Once upon a time there was an internal refugee ban in America. Well, I guess you can’t really call them refugees since they were brought to the New World unwillingly. Let’s just say there was an internal ban in place in America, a quota filled by immigrants. Well, I guess you really can’t call them immigrants because they were chained and dragged to the New World. When they were brought over, before the Mayflower, they were labeled chattel and were viewed as such because their humanity was blithely denied. Eventually, 200+ years later, after much destroying of families and taking of lives enforced by the internal American ban, the war between countrymen broke out and then victory and then freedom (so they hoped and prayed) for the once stolen, a period of reconstruction, a renewal and rebuilding (so they hoped and prayed), a discovery of self and voice (always in place) but then the Feds left and the old attitudes, the old guard, seized power again and though they could no longer shackle the bodies, they built a wall of hate between them and those people. The wall, the internal wall of hate, the created in America internal ban, was even more rigorously enforced and the Feds left the local yokels to their own devices. Black codes morphed into Jim Crow and Jim Crow policed the ban with self-righteous polity.

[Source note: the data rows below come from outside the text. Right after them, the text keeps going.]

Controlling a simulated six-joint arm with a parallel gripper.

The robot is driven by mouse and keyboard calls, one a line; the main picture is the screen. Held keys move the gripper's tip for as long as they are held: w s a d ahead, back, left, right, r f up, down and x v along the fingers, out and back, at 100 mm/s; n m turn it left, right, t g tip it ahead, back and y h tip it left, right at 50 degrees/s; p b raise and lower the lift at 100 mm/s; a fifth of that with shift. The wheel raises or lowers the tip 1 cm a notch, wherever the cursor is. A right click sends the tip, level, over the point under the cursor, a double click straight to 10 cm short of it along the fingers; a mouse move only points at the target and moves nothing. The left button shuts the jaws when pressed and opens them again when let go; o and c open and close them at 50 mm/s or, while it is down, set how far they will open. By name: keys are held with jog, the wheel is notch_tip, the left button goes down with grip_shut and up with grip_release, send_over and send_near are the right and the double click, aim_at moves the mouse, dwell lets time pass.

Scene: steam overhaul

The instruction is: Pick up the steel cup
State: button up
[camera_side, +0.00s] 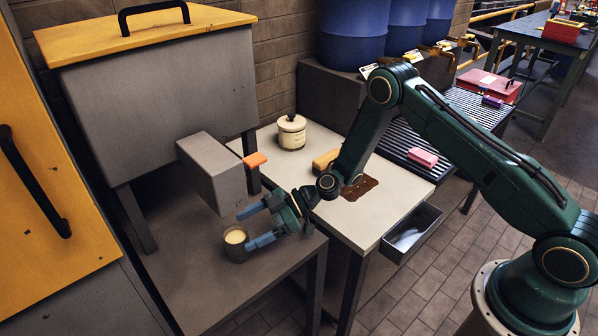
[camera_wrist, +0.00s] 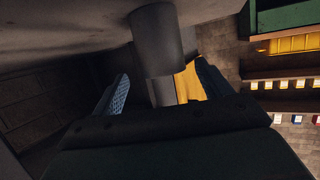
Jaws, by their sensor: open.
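The steel cup (camera_side: 236,252), dark grey with pale cream contents, stands upright on the low dark table below the grey box. My gripper (camera_side: 245,227) is open just right of the cup, with its blue fingers pointing left toward it. One finger is on the far side and the other by the near side; I cannot tell whether either touches the cup. In the wrist view, the open fingers (camera_wrist: 161,78) frame a dark cylinder (camera_wrist: 157,42), which looks like the cup.
A grey box (camera_side: 212,172) with an orange tab projects above the cup. An open drawer (camera_side: 411,235) juts out in front.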

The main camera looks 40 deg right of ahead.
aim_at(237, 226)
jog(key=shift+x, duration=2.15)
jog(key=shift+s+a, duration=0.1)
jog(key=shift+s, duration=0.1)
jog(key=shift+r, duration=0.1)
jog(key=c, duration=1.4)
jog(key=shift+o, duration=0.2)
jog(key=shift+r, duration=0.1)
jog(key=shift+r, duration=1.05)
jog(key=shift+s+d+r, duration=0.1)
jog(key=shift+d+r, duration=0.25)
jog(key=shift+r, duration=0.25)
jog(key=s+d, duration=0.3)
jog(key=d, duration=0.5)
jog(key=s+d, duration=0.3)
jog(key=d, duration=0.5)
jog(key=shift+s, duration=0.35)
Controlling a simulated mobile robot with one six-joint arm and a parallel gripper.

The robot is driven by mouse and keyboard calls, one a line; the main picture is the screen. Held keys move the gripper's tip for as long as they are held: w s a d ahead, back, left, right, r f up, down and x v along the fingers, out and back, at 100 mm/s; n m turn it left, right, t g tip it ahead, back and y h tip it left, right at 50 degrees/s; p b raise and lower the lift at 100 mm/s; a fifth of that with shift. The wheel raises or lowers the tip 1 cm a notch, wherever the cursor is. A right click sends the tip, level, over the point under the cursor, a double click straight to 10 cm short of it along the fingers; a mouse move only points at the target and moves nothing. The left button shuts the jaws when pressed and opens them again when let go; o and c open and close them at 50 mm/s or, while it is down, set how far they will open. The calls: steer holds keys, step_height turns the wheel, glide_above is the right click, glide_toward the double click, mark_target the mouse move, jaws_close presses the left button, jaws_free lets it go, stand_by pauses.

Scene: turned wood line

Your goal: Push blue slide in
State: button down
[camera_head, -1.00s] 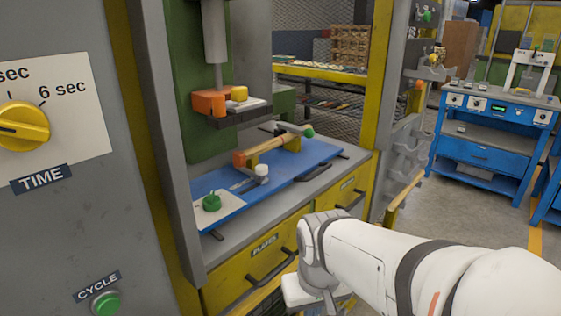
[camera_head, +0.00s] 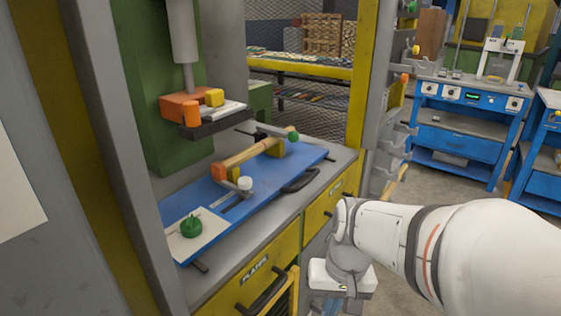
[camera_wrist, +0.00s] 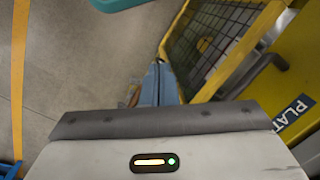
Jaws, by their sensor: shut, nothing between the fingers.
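The blue slide (camera_head: 285,175) is a flat blue board on the grey bench under the press, with a black handle (camera_head: 300,181) on its front edge. It carries a wooden bar (camera_head: 250,152) between an orange block and a green knob, a white-capped clamp (camera_head: 245,184) and a white plate with a green knob (camera_head: 191,227). My gripper (camera_head: 328,307) hangs in front of and below the bench, apart from the slide, pointing down. In the wrist view its shut, empty blue-grey fingers (camera_wrist: 157,84) are over the floor beside the yellow drawers.
The press head (camera_head: 190,105), with orange and yellow blocks, hangs above the slide. Yellow drawers (camera_head: 262,280) with black handles stick out below the bench. A grey post stands left of the slide. A blue workstation (camera_head: 462,135) stands at the right, with open floor before it.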

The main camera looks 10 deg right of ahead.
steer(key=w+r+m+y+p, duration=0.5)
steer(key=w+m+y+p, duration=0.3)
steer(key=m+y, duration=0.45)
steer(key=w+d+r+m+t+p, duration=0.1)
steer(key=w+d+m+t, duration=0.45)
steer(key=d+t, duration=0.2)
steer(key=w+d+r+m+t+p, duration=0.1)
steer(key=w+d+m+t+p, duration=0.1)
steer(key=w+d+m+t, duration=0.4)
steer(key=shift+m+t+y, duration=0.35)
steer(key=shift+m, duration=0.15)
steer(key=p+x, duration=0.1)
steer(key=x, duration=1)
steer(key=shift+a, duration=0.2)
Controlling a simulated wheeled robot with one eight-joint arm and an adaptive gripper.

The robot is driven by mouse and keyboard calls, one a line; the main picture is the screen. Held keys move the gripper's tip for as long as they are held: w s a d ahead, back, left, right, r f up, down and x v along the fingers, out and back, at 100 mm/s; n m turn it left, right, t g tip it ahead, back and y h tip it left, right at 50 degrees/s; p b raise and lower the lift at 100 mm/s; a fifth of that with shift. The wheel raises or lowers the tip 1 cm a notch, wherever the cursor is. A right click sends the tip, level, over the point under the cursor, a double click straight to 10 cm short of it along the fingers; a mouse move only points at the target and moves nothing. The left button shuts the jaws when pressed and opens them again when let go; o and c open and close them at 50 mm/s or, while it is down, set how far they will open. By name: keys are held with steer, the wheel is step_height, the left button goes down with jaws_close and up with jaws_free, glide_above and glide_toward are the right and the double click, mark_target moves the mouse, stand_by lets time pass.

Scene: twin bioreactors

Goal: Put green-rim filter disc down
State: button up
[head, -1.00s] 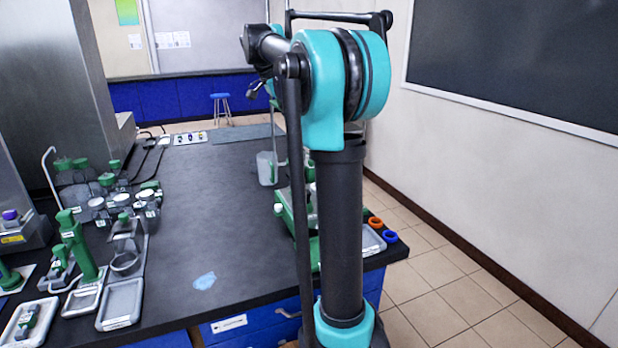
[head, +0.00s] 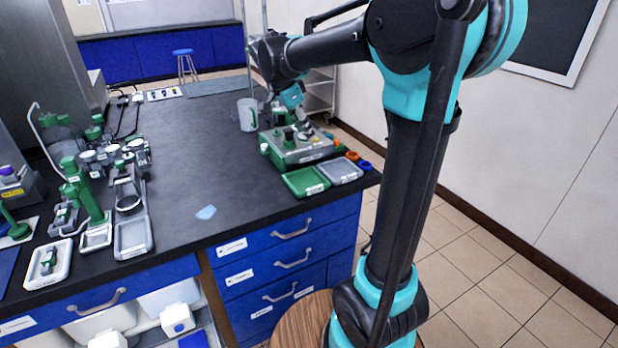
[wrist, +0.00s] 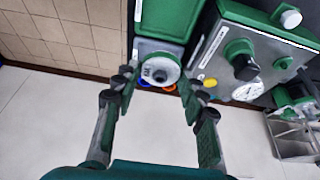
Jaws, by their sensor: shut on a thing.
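The filter disc (wrist: 160,70), white with a green rim and small dark print, sits between my fingertips in the wrist view. My gripper (wrist: 159,82) is shut on its rim. Beyond the disc lie a green tray (wrist: 168,18) and a grey tray (wrist: 140,48), which the disc partly covers. In the head view the green tray (head: 305,182) and the grey tray (head: 341,171) lie side by side at the bench's right front corner. My gripper is small there, above the green-and-grey device behind the trays, and I cannot make out the disc.
The device (head: 296,150) with knobs and a gauge stands right behind the trays. A clear jug (head: 247,115) stands to its left. Orange and blue rings (head: 365,166) lie at the bench edge. Glassware and green stands crowd the left. The middle bench is clear except a pale blue piece (head: 206,212).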

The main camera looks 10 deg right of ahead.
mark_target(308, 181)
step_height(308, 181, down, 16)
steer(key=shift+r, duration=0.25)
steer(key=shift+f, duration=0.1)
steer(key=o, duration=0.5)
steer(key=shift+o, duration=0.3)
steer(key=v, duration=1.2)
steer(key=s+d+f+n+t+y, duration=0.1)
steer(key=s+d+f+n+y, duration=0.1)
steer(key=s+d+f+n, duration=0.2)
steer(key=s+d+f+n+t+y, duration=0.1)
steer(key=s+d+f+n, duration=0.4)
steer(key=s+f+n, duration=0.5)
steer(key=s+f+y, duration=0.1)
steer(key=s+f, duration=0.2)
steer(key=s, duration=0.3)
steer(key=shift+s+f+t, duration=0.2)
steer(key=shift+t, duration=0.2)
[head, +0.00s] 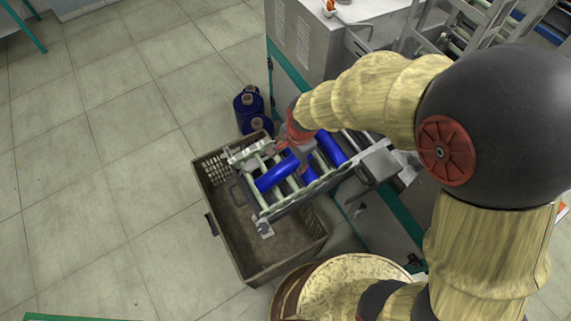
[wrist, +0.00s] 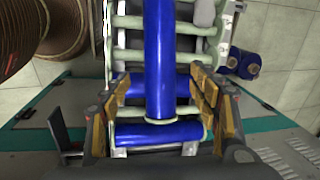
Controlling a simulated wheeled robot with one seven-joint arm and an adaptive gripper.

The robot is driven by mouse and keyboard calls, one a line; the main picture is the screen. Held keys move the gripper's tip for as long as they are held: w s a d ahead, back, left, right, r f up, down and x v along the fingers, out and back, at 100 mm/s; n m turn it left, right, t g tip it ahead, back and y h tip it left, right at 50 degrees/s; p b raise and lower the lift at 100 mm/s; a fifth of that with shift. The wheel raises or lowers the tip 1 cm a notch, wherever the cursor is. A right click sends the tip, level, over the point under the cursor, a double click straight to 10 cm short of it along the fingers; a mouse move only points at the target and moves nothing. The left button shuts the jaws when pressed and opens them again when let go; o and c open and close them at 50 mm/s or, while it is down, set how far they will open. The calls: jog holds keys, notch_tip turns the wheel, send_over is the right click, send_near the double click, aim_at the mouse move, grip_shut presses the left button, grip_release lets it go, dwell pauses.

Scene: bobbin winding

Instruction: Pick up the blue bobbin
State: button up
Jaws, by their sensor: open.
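In the wrist view a long blue bobbin (wrist: 158,55) runs down the middle, between the two fingers of my gripper (wrist: 161,92). The fingers are open, one on each side of it, with visible gaps. Two more blue bobbins lie crosswise, one (wrist: 178,84) partly hidden behind the long one and another (wrist: 158,133) nearer the palm. In the head view my gripper (head: 298,150) is over the roller rack (head: 313,187). Blue bobbins show there on its left (head: 276,174) and right (head: 331,149); one between them is partly hidden by the gripper.
A grey-brown crate (head: 262,255) stands below the rack, its visible floor bare. Dark blue yarn cones (head: 249,104) stand on the floor behind it. The grey machine cabinet (head: 306,37) is behind. Tiled floor at left is clear.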

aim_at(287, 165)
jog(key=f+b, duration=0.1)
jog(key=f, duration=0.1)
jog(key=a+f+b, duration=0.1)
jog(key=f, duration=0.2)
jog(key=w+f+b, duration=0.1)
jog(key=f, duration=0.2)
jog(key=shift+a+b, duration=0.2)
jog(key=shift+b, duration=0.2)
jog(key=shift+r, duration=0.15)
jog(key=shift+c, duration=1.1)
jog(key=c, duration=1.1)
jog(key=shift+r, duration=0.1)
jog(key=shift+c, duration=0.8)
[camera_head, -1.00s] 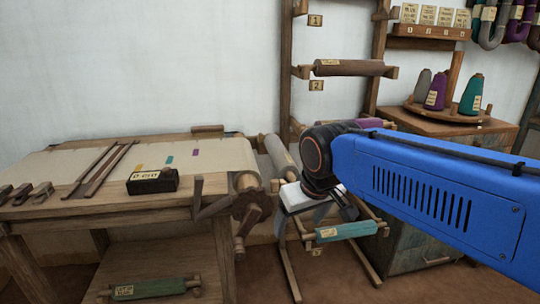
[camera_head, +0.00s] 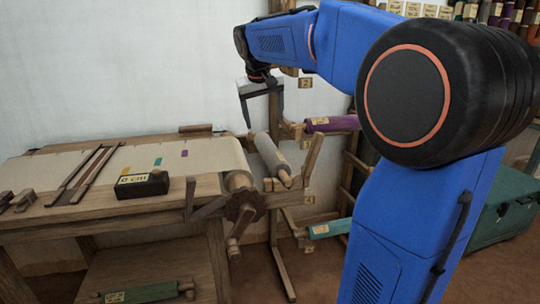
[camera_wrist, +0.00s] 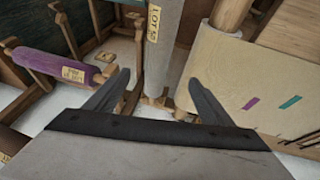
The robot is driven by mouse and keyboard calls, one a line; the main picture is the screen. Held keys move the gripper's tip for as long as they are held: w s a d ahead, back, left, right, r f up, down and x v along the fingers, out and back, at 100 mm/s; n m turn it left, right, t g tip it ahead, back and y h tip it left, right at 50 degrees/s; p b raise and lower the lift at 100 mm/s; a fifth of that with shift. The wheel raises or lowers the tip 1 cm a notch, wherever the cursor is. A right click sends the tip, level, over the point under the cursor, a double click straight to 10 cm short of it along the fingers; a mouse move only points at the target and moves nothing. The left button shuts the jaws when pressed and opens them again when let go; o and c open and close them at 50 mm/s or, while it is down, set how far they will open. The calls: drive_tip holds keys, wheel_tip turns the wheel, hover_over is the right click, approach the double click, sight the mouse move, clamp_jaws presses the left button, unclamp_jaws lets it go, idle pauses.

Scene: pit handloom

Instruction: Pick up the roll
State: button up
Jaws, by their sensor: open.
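A grey roll (camera_head: 272,157) lies on a wooden stand beside the loom's right end. It also shows in the wrist view (camera_wrist: 177,35), with a "LOT" tag, running between the lines of my fingers. My gripper (camera_head: 264,124) is open and empty, fingers pointing down, above the grey roll and apart from it. Other rolls show too: a purple roll (camera_head: 331,124) on the rack, a teal roll (camera_head: 328,229) lower down, and a green roll (camera_head: 145,292) under the loom. The purple roll lies at the left in the wrist view (camera_wrist: 62,69).
The wooden loom (camera_head: 110,215) with pale cloth stands at left, holding a dark "0 cm" block (camera_head: 142,186). Its cloth beam (camera_head: 238,181) and crank sit close to the grey roll. A teal chest (camera_head: 505,208) stands at right. My arm hides much of the rack.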

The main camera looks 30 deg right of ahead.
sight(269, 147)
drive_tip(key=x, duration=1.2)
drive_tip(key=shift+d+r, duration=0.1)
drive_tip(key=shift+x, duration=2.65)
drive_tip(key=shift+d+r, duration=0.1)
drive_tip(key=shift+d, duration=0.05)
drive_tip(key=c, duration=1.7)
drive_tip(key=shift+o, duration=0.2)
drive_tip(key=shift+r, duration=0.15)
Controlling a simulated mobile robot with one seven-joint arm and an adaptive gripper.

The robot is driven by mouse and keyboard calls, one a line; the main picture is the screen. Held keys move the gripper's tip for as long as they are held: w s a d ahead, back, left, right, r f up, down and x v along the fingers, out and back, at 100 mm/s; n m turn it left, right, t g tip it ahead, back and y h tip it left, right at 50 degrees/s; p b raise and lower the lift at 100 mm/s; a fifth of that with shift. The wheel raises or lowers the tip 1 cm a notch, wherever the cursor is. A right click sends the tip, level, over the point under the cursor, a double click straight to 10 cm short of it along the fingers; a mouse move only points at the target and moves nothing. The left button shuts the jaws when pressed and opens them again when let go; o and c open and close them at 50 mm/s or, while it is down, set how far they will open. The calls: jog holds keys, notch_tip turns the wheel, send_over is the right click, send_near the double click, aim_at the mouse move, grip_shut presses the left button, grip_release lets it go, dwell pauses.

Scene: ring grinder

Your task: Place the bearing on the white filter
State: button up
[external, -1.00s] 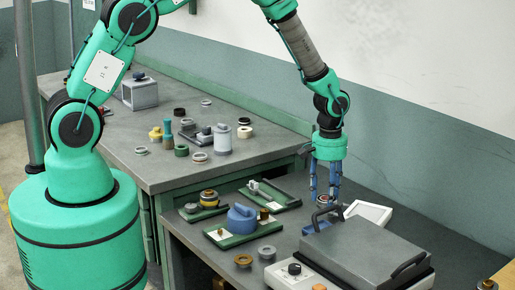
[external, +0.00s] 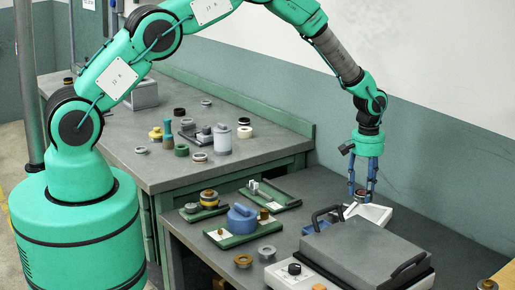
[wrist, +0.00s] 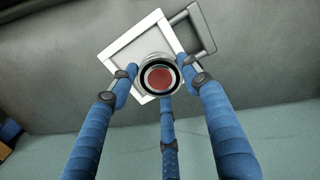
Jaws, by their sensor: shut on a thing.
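My gripper (external: 361,194) has blue fingers and is shut on the bearing. In the wrist view, the bearing (wrist: 145,76) is a round grey and black ring with a reddish centre, held between the fingertips (wrist: 158,76). The white filter (external: 378,213) is a square white frame lying on the table behind the grey machine, and the machine partly hides it. In the wrist view the white filter (wrist: 113,49) shows beyond the bearing, which overlaps its lower right part. I cannot tell whether the bearing touches it.
The grey machine (external: 357,252) with dark handles stands right in front of the filter. Green trays (external: 240,238) and a blue part (external: 242,219) lie to the left. A higher workbench (external: 180,172) with several small parts is at the back left. The table right of the filter is clear.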

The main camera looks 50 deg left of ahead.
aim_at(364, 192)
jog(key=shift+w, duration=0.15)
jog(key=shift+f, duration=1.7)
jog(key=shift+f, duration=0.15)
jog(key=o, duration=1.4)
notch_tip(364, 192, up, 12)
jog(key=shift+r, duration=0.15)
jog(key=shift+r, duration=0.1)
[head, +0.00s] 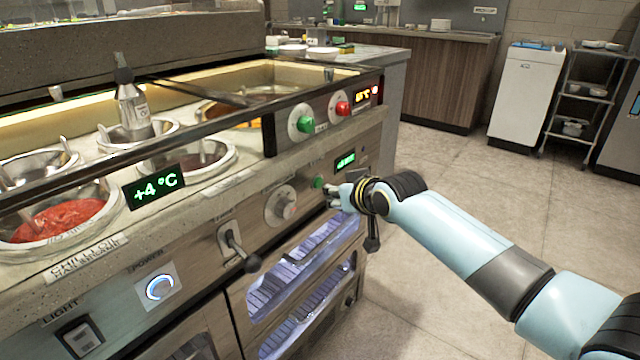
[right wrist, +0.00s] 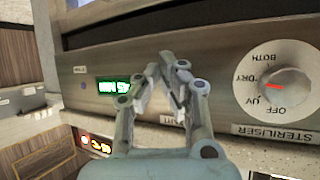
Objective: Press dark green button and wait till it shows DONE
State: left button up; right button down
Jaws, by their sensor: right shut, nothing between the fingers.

“You can wash our dishes but you can’t sit at our lunch counters. You can raise our children but you can’t marry our daughters. You can sing those good old spirituals for us but you can’t sit in the pew next to us. You can cook our food but you can’t dine in our restaurants. You can wash our clothes but you can’t share the same water fountain. You can clean our houses but you can’t sit down and eat your lunch in our family dining rooms. You can be a teacher but not in our schools. You can be a preacher but not in our pulpits. You can be a student but not with current textbooks. You can buy our gas for your car at our stations but you can’t leave your gas in our restrooms at our stations. You can buy clothes in our stores but you can’t try on clothes in our stores. We demand your respect but don’t you dare try to look us in the eye. Bow and scrape and stay in your place until we need you to do what we deem beneath us to do.”

Yeah, there’s always been an internal American ban in place, a wall of red, white and blue hate embellished with a white cross. It went underground for a while, or so we thought. It was silent but it was still rooted in the hearts of those who never got over 1964, 20 years before Orwell’s 1984, but Big Brother (in his mind) was watching, waiting for the moment to seize power again.

2017 and everything is still everything.

They learned from their history.

Have we?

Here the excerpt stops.